• Task to complete
Give the lines again exactly, from the one holding "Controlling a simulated" to the last line of the listing below, both ends included and nothing added.

——————————

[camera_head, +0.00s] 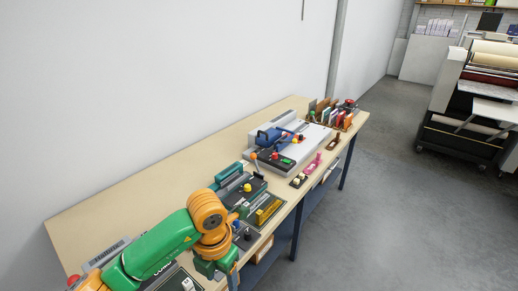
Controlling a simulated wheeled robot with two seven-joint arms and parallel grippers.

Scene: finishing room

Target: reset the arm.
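My left arm, green and orange, comes in from the lower left over the near part of the long wooden table (150,185). It bends at an orange joint and points down at the table's front edge. My left gripper (216,268) is at the end of this arm, low in the view. Its fingers are too small and covered to tell whether they are open or shut, and nothing held can be made out. My right arm and gripper do not show.
A green and black device (241,184) and a yellow-framed tray (264,211) lie just beyond the arm. A grey machine with a blue handle (272,137) and a rack of tools (333,113) stand farther along. A large machine (480,105) stands right; the grey floor (400,200) between is clear.

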——————————

• Exercise response
Controlling a simulated wheeled robot with two seven-joint arms and parallel grippers.

Scene: finishing room

Target: reset the arm.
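My left arm, green and orange, comes in from the lower left over the near part of the long wooden table (150,185). It bends at an orange joint and points down at the table's front edge. My left gripper (216,268) is at the end of this arm, low in the view. Its fingers are too small and covered to tell whether they are open or shut, and nothing held can be made out. My right arm and gripper do not show.
A green and black device (241,184) and a yellow-framed tray (264,211) lie just beyond the arm. A grey machine with a blue handle (272,137) and a rack of tools (333,113) stand farther along. A large machine (480,105) stands right; the grey floor (400,200) between is clear.

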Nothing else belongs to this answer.